Wenn der andere 12.000 verdient (also seinen Freibetrag ausnutzt), gehen nur noch 4.300 Euro Steuerersparnis verloren.

Diese ersten 12.000 Euro („Grundfreibetrag“) machen also schon einen wesentlichen Teil der Ersparnisse durch das Ehegattensplitting aus, aber eben nicht so viel, dass der Rest nur noch „nur wenig“ sei.
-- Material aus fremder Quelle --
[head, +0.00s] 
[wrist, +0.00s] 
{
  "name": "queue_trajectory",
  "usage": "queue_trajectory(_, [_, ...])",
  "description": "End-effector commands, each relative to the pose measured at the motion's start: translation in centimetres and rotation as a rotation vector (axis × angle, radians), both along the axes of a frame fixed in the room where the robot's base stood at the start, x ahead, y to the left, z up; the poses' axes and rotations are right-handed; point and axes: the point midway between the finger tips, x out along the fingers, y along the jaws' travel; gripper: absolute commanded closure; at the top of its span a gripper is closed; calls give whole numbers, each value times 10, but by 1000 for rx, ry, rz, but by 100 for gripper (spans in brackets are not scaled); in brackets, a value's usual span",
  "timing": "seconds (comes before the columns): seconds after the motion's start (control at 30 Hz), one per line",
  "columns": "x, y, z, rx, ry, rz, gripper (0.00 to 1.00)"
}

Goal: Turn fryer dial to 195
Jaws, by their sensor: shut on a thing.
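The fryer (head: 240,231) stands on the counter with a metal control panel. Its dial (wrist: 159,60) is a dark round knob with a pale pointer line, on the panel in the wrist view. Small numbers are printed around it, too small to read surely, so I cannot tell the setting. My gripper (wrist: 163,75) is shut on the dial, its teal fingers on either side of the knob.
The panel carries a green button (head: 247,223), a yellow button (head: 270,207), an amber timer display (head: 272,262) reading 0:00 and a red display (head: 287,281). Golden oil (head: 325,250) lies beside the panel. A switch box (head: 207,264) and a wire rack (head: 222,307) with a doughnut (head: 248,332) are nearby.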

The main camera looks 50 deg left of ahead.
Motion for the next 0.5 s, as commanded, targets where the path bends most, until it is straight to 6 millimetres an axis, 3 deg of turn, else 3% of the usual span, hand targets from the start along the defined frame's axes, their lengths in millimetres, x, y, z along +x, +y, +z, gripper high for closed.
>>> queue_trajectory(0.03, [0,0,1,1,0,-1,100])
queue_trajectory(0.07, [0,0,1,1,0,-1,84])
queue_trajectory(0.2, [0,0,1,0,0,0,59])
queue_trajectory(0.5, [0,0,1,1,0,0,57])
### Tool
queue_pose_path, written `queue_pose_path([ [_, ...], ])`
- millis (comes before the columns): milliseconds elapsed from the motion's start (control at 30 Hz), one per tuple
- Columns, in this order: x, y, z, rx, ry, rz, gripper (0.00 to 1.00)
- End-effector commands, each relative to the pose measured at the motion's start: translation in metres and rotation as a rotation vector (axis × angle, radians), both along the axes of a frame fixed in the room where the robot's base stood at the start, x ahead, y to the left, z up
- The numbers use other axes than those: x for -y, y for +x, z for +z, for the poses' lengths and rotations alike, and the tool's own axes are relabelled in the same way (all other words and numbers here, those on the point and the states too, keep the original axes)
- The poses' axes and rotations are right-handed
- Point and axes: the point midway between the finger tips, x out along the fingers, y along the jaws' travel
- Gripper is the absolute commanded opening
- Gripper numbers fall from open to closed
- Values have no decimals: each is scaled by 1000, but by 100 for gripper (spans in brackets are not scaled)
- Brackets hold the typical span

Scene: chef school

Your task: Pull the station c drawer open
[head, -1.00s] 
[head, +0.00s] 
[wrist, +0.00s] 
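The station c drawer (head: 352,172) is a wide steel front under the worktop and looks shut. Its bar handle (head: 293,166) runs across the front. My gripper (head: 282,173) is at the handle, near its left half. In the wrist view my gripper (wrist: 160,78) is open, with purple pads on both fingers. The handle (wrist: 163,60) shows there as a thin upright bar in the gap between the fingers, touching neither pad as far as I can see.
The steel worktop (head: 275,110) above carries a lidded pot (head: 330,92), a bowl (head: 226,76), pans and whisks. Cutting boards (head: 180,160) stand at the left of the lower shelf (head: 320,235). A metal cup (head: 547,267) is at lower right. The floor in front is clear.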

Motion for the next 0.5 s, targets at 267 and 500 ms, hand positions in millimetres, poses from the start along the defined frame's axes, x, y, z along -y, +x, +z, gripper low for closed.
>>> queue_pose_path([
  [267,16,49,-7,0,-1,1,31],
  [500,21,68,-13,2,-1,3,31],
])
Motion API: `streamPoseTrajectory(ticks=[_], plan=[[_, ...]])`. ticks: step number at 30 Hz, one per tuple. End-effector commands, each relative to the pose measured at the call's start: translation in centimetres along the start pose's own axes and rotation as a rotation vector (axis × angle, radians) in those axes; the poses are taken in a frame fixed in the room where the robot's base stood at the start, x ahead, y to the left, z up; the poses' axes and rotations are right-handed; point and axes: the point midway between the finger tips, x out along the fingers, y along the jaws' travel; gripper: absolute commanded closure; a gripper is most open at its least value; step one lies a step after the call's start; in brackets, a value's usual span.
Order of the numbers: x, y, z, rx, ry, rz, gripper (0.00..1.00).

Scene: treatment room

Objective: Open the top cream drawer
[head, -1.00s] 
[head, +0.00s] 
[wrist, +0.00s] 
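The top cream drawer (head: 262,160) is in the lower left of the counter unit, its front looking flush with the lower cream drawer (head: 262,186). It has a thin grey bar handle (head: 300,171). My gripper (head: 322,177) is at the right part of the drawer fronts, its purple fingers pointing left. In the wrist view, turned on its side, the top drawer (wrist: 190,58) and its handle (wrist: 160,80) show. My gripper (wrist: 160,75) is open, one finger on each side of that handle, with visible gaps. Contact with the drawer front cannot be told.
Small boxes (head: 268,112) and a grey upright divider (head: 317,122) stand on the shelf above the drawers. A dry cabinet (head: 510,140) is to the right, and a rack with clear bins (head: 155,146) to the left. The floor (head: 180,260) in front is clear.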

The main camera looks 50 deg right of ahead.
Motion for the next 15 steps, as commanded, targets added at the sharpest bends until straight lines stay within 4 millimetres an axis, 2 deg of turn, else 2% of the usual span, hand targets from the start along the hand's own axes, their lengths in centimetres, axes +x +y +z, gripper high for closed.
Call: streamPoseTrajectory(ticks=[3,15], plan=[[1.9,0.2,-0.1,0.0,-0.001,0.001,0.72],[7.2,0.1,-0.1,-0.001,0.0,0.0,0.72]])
Das ist wieder die Frage, ob die Krankenversicherung als Sozialversicherung eher „sozial“ oder eher als „Versicherung“ konzipiert sein sollte. Ich persönlich denke, dass das keine Angelegenheit ist, über die das BVerfG urteilen sollte, weil die Verfassung m.M.n. recht eindeutig beide Sichtweisen zulässt, sodass es dem Gestaltungsspielraum des Gesetzgebers obliegt, wie die Sozialversicherung zu gestalten ist. Sowohl ein komplett als Versicherung gedachtes System als auch ein komplett als Solidarsystem gedachtes System ist meines Erachtens verfassungskonform denkbar.

Es gibt aber immer noch III/V. Und diese Wahl wird auch von Doppelverdienern häufig getroffen, obwohl das Faktorverfahren für sie besser wäre (abgesehen von den Fällen drohender Arbeitslosigkeit oder wg. Elterngeld oä.)

Verheiratete bilden eine Bedarfsgemeinschaft, so dass z.B. beim Bürgergeld das Einkommen beider Ehepartner bei der Berechnung des Bedarfs berücksichtigt wird.

Ergänzung - die Bedarfsgemeinschaft entsteht durch den gemeinsamen Haushalt auch bei Unverheirateten. Richtig ist - Ehepartner sind einander unterhaltspflichtig, Unverheiratete nicht. Die Anrechnung des Haushaltseinkommens gilt aber trotzdem.